* _WHAT YOU SHOULD DO_: Pull every line containing "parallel" out of the material below.

* _ENTRIES PROVIDED_:
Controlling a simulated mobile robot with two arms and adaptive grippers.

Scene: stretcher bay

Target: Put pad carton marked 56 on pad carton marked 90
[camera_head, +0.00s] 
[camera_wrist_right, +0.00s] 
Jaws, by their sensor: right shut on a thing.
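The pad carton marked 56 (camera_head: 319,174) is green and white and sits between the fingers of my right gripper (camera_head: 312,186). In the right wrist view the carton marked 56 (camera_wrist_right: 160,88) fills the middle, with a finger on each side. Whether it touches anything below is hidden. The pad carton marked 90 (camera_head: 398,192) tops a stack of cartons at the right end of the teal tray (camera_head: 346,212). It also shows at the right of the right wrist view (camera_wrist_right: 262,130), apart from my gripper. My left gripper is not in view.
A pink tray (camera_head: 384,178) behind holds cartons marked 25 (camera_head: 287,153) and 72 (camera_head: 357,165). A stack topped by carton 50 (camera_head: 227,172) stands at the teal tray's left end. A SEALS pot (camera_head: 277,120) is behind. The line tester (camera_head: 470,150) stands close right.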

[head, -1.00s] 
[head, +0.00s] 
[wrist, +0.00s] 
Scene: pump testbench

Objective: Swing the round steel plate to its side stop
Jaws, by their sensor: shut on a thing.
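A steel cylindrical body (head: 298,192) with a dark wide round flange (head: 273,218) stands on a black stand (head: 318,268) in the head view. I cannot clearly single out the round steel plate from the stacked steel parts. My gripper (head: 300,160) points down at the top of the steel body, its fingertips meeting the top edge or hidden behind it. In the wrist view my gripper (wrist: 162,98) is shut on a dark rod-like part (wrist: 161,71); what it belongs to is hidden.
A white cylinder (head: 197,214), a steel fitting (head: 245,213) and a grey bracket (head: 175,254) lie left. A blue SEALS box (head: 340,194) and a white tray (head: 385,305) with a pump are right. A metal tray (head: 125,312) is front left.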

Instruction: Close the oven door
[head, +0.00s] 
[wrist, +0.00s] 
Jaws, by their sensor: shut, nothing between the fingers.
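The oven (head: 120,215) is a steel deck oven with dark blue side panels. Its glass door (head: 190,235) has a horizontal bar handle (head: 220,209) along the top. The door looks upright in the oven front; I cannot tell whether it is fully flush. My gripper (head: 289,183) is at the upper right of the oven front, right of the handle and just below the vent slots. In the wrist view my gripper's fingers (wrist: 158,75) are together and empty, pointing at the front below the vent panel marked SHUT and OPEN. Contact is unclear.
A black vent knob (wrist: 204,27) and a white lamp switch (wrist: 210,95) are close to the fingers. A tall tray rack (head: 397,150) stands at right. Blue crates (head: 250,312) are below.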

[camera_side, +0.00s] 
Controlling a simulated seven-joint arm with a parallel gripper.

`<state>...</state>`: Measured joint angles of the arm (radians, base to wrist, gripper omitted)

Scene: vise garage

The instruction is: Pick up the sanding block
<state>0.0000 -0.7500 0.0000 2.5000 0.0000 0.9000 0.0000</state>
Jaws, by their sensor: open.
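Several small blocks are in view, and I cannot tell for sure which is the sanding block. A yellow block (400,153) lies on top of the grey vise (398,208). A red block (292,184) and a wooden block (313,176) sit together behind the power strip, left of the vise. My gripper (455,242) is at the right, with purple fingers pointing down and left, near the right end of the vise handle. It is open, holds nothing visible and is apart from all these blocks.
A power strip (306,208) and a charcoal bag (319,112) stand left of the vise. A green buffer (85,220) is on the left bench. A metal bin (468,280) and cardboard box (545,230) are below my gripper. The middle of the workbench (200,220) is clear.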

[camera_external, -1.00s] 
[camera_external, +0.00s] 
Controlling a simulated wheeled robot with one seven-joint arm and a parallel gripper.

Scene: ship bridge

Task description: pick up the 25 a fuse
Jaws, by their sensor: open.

* _RESPONSE TO THIS EXERCISE_:
Controlling a simulated seven-joint arm with a parallel gripper.
Controlling a simulated wheeled robot with one seven-joint arm and a parallel gripper.

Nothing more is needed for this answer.